Schmitts Thesen und Theorien sind vor allem durch ihre Radikalität, ihre Klarheit gekennzeichnet, die der, sich als realistischer „Amoralist“ gebende Jurist, stilsicher in pointierte Aphorismen prägte. Viele seiner Sprüche, allen voran „Wer Menschheit sagt, will betrügen“, gehören zu geflügelten Worten im neurechten Lager. Es ist wohl vor allem diese Mischung aus geistiger Klarheit und Schärfe, unerbittlicher Radikalität im „zu Ende Denken“ mit lakonischem Witz und schnodderiger Leichtigkeit, die Schmitts Faszination ausmachen.
Schmitts Kampf galt seit jeher der „Pseudo-Religion der absoluten Humanität“.1 Er steht in der Tradition verschiedener reaktionärer Autoritätsdenker und verteidigt den Eigenbereich des Politischen gegen moralisch begründete Übergriffe aus der Politik. Das Politische, dessen Wesen die Unterscheidung zwischen Freund und Feind ist, geht dem Staatlichen voraus.
„Der Begriff des Staates setzt den Begriff des Politischen voraus. Staat ist der politische Status eines Volkes.“2
Das Politische
Das Politische, als agonales Gesetz der Spannung, ist, einfach gesagt, die faktische Tatsache, dass der Mensch je schon in natürlichen Gemeinschaften existiert, die kleiner sind als die „Menschheit“ als numerische Summe aller Menschen. Das beginnt mit der Familie und endet mit Volk und Zivilisation. Die Identität des Menschen bildet sich stets in exklusiven Gemeinschaften, die wiederum ihre Identität in Abgrenzung und Unterscheidung zu anderen gewinnen. Diese Frage, wer Teil der Gemeinschaft ist und wer nicht, wer „drinnen“ und wer „draußen“ ist, ist zugespitzt in der Frage nach Freund und Feind, das Wesen des Politischen. Die existenzielle Entscheidung zwischen „Wir“ und „Sie“ macht seine Spannung aus.
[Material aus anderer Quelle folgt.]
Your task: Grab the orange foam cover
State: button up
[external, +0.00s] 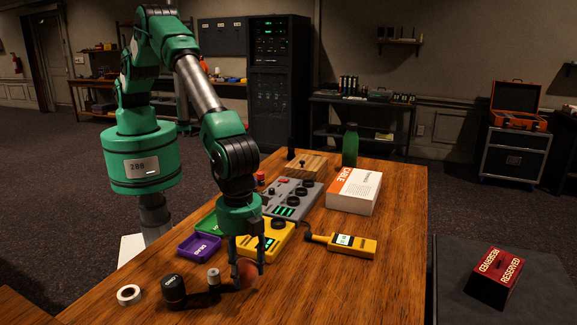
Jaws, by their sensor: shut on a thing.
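The orange foam cover (249,274) is a rounded, dull orange-red piece near the front of the wooden desk. My gripper (247,278) points down and is shut on the foam cover. Its fingers hide part of the cover. The cover is at or just above the desk top; I cannot tell whether it touches the wood.
Left of my gripper are a small grey-topped cylinder (213,277), a black cylinder (173,290) and a white tape roll (129,295). Behind are a purple tray (199,247), yellow device (277,240), yellow meter (348,243) and thick book (353,191). The desk's right front is clear.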

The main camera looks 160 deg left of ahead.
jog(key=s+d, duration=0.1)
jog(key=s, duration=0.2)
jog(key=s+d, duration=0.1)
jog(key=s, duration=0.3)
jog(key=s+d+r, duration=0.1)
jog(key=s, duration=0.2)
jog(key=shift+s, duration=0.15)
Der Staat als „politischer Status“ und Modus des Politischen trägt dieser Spannung Rechnung und macht diese Entscheidung zum Gesetz. Er ist aber nicht die einzig mögliche Ausprägung der Politik: Sie entsteht nicht mit ihm. Er konstituiert sich in der und gegen die Spannung des Politischen und erhält sich gegen innere Zerfallskräfte und Feinde von außen. Jede Differenz kann sich theoretisch zu einer politischen Feindschaft und bis zu Krieg steigern. Solange es Differenzen gibt, lebt auch die Möglichkeit zum Krieg, den Carl Schmitt in der für ihn typischen „antiken Ehrlichkeit“ nicht moralisch verdammt, sondern als Teil des Lebens anerkennt. Der Souverän ist derjenige, der über den Ausnahmezustand bestimmt und kollektiv bindend für die ganze Gemeinschaft jemanden zum „Feind“ und damit den Krieg erklären kann.
Konkrete Ordnungen
Es ist unmöglich, hier das ganze Theoriegebäude Schmitts auch nur annähernd zu umreißen. Mir erscheint als Schlüssel zum Verständnis von Schmitt jedoch der Begriff des „konkreten Ordnungsdenkens“. Das Recht ist kein abstraktes und beliebiges Medium, das über Kontrakte gesetzt wird, sondern es erwächst aus konkreten, das heißt geschichtlichen Lebensordnungen.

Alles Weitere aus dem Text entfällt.